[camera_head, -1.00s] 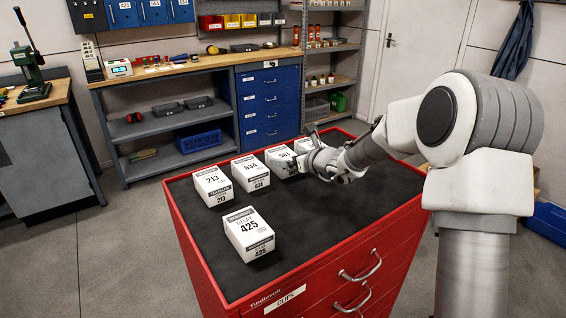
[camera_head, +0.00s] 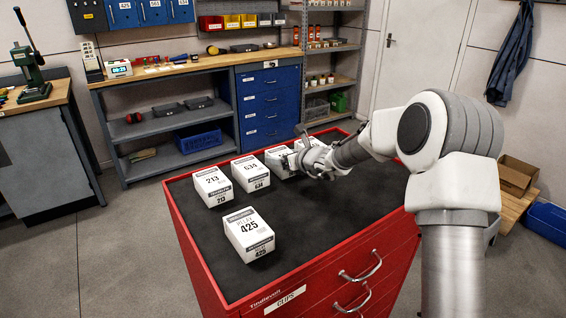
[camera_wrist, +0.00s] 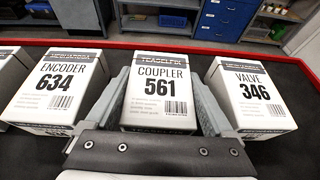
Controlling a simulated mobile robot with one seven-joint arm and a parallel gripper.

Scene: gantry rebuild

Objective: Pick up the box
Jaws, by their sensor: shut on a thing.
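The white box labelled COUPLER 561 (camera_wrist: 158,92) is upright in the middle of the wrist view. My gripper (camera_wrist: 160,78) has one finger along each side of it and is shut on it. In the head view the same box (camera_head: 277,160) shows only in part, with my gripper (camera_head: 292,163) over its right side. The ENCODER 634 box (camera_wrist: 60,88) stands just left of it and the VALVE 346 box (camera_wrist: 252,95) just right. I cannot tell any clear gap under the held box.
The boxes stand on the dark top of a red drawer cabinet (camera_head: 330,215). Box 634 (camera_head: 250,173), box 213 (camera_head: 212,187) and box 425 (camera_head: 248,236) are to the left and front. The right half of the top is clear. A workbench (camera_head: 190,68) stands behind.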

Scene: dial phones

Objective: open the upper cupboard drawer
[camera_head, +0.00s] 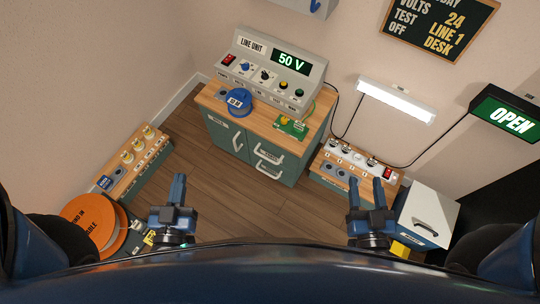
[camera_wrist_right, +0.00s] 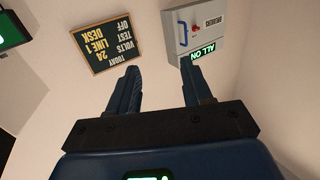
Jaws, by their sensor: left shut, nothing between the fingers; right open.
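The green cupboard (camera_head: 222,139) with a wooden top stands at the back centre in the head view. Its upper drawer has a pale handle (camera_head: 268,155), and a second handle (camera_head: 264,172) sits below it. Both drawers look shut. A door with its own handle (camera_head: 237,141) is left of them. My left gripper (camera_head: 174,190) is shut and empty, low in the view, in front of the cupboard and apart from it. My right gripper (camera_head: 367,192) is open and empty, right of the drawers and apart from them. Its open fingers also show in the right wrist view (camera_wrist_right: 160,90).
A low bench (camera_head: 328,167) is at right, near a white box (camera_head: 428,215). Another bench (camera_head: 128,165) and orange disc (camera_head: 88,222) are at left. Floor before the cupboard is clear.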

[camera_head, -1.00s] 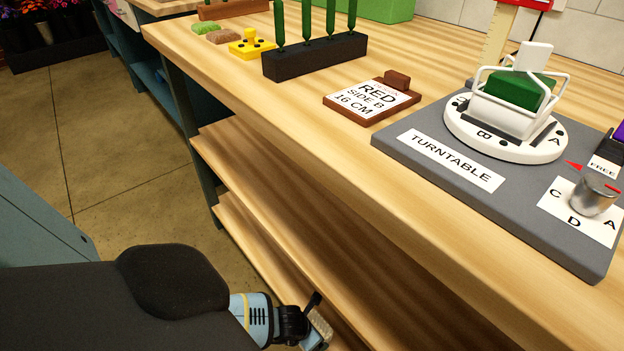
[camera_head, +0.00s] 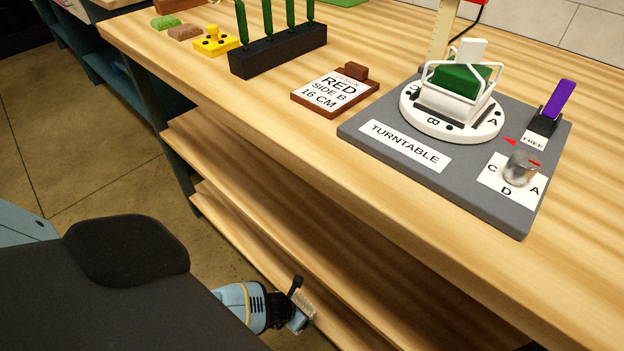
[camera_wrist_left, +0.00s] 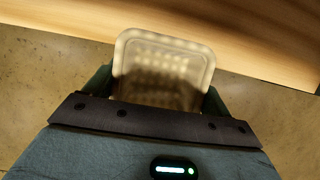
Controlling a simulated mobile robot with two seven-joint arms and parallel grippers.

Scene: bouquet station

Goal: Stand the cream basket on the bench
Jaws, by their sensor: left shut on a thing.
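The cream basket (camera_wrist_left: 165,62) fills the upper middle of the left wrist view, blurred, with a rounded rim and small holes. My left gripper (camera_wrist_left: 158,98) is shut on it, one finger at each side. In the head view my left gripper (camera_head: 298,308) is low in front of the bench (camera_head: 400,215), below its top and beside the lower shelves. The small pale patch at its fingers is too small to tell as the basket. My right gripper is not in view.
A grey turntable board (camera_head: 390,125) carries a white caddy (camera_head: 455,100) with a green block. A brown card stand (camera_head: 325,105), black rack (camera_head: 275,55) and yellow piece (camera_head: 215,42) stand left of it. The bench front strip is bare. Shelves (camera_head: 235,165) lie below.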

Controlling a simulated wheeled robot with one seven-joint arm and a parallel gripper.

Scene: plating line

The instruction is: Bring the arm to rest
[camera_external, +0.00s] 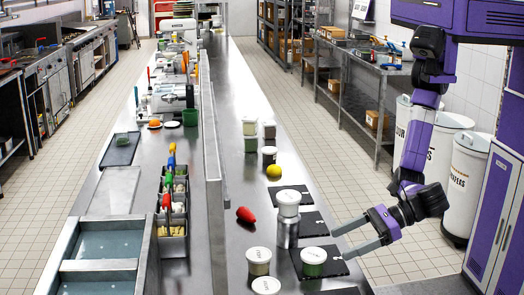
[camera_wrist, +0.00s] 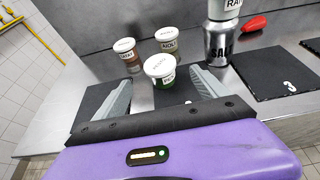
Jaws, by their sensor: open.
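My gripper (camera_external: 341,243) is open and empty at the right edge of the counter, its two grey fingers pointing left. In the wrist view my gripper (camera_wrist: 160,78) shows its fingers spread, with a white-lidded green cup (camera_wrist: 160,70) standing beyond and between them. That cup (camera_external: 313,263) stands on a black mat, apart from the fingers.
Two more lidded cups (camera_external: 258,262) (camera_external: 265,287) stand left of the mats. A red pepper (camera_external: 246,215), a yellow fruit (camera_external: 274,171) and more tubs (camera_external: 250,135) are farther along the counter. Several black mats (camera_external: 292,191) line its right edge. White bins (camera_external: 465,185) stand behind my arm; the tiled floor beside the counter is clear.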

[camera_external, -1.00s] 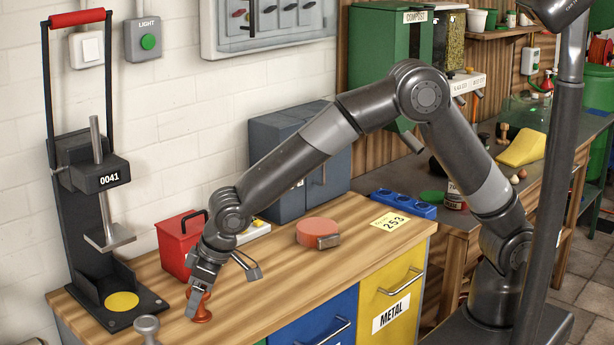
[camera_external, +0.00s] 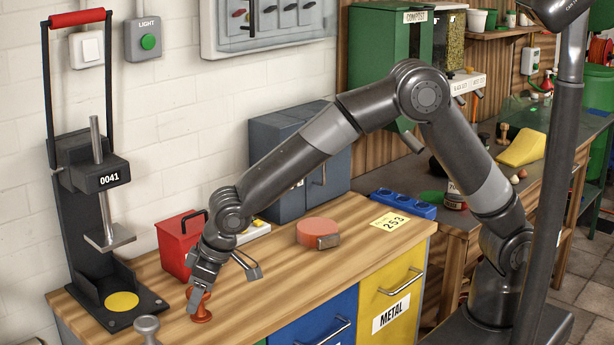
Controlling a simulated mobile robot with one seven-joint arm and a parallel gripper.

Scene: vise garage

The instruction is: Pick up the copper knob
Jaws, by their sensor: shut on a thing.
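The copper knob (camera_external: 203,313) is a reddish-orange piece standing upright on the wooden bench top (camera_external: 270,272), near its front left. My gripper (camera_external: 197,298) points down over the knob and is shut on its upper part. The fingers hide part of the knob's top. The knob's base appears to rest on the bench.
A grey metal knob (camera_external: 147,328) stands to the left at the front edge. A black press (camera_external: 100,215) with a yellow disc is further left. A red box (camera_external: 178,245) stands close behind my gripper.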

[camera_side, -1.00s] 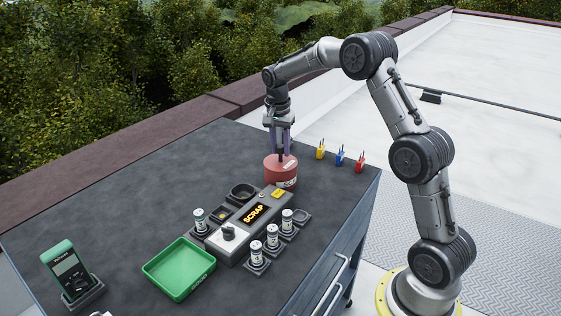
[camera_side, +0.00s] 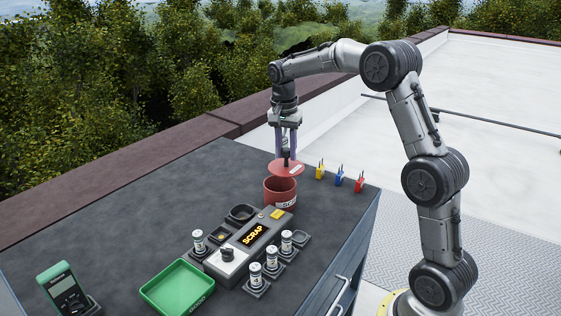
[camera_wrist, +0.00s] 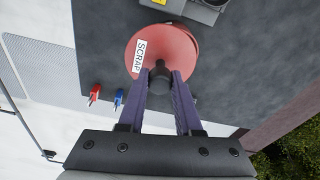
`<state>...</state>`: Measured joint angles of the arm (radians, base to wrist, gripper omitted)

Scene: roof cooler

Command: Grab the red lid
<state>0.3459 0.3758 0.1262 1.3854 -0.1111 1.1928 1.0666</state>
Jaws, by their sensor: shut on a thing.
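The red lid (camera_side: 287,168) is a round disc with a dark knob and a pale label. My gripper (camera_side: 286,160) is shut on the lid's knob and holds the lid above the red bin (camera_side: 280,194), apart from it and roughly level. The bin stands open on the dark table, with its inside partly showing. In the wrist view the lid (camera_wrist: 172,48) shows its SCRAP label, and the gripper's purple fingers (camera_wrist: 160,80) close on the dark knob. The bin (camera_wrist: 190,30) is mostly hidden behind the lid there.
A green tray (camera_side: 178,287) and a green meter (camera_side: 62,287) are at the front left. Yellow, blue and red clips (camera_side: 339,178) stand right of the bin.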

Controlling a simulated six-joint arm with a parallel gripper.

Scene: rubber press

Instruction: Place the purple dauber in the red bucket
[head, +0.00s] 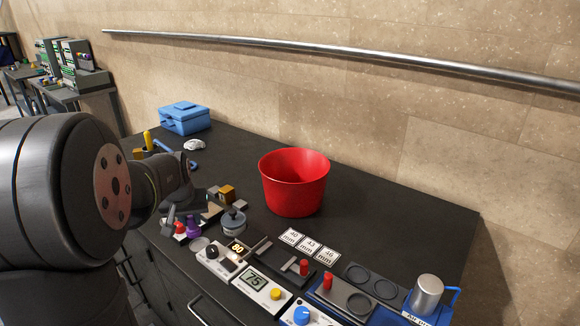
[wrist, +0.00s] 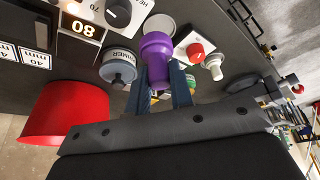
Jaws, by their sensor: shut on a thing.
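The purple dauber (wrist: 157,50) is between the two fingers of my gripper (wrist: 158,76) in the wrist view, and the gripper is shut on it. The red bucket (head: 293,183) stands upright on the dark bench, to the right of and farther back than the gripper. It also shows at the left of the wrist view (wrist: 65,112). The inside bottom of the bucket is hidden.
A grey primer pot (head: 233,222) stands close to the right of the dauber. A blue toolbox (head: 184,118) is at the back left. The bench right of the bucket is clear.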

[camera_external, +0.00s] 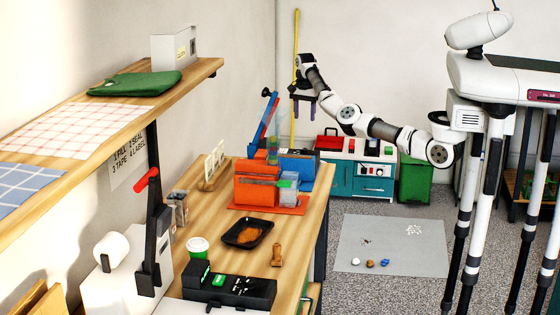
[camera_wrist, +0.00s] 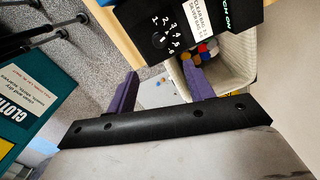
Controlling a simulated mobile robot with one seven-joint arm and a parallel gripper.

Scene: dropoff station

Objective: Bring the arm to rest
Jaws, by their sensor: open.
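In the wrist view, the two purple fingers of my gripper (camera_wrist: 163,80) stand well apart.
A teal cabinet (camera_external: 345,180) and a green bin (camera_external: 415,183) stand behind the bench. A grey mat (camera_external: 393,245) with small items lies on the floor. The wrist view shows a light-walled bin (camera_wrist: 235,75) and a teal labelled box (camera_wrist: 40,105) near my gripper.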

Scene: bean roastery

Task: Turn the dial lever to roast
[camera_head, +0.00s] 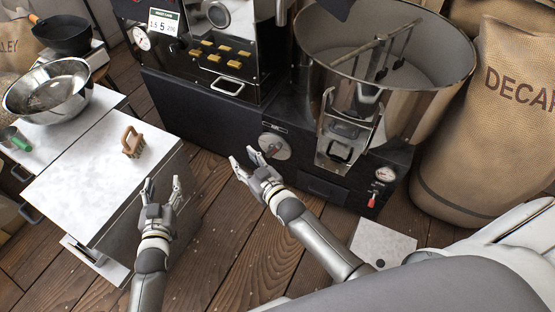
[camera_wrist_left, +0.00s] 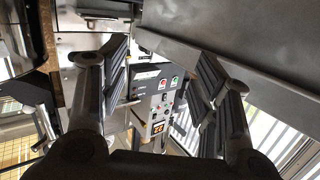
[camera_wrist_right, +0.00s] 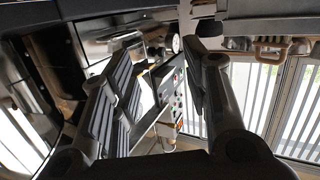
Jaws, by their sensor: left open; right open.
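A round metal dial (camera_head: 276,146) sits on the black front of the roaster base, with a small label above it. Its lever is hard to make out, and part of the dial is near or behind my right fingers. My right gripper (camera_head: 243,156) is open and empty, just left of and in front of the dial; I cannot tell whether it touches. My left gripper (camera_head: 162,184) is open and empty, beside the white-topped cabinet's right edge. The dial is not clear in either wrist view.
A round cooling bin (camera_head: 440,50), a red-handled lever (camera_head: 372,200) and a DECAF sack (camera_head: 490,130) are at right. Wooden floor lies open between cabinet and roaster.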

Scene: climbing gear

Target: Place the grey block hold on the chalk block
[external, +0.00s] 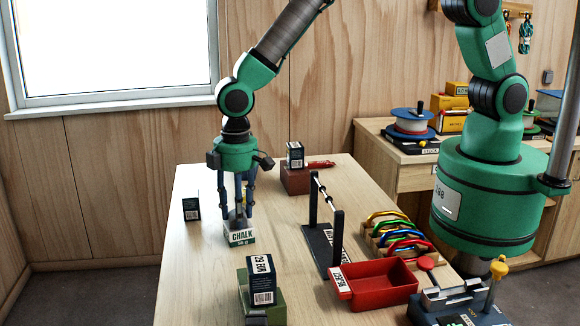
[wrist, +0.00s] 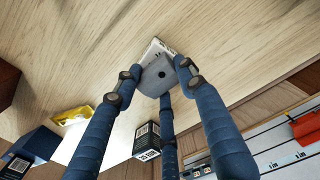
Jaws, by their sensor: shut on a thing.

- - -

Work instructions:
Copy out each line in the listing that has the word "Bring".

Full solution:
The instruction is: Bring the arm to rest
Objective: Bring the arm to rest

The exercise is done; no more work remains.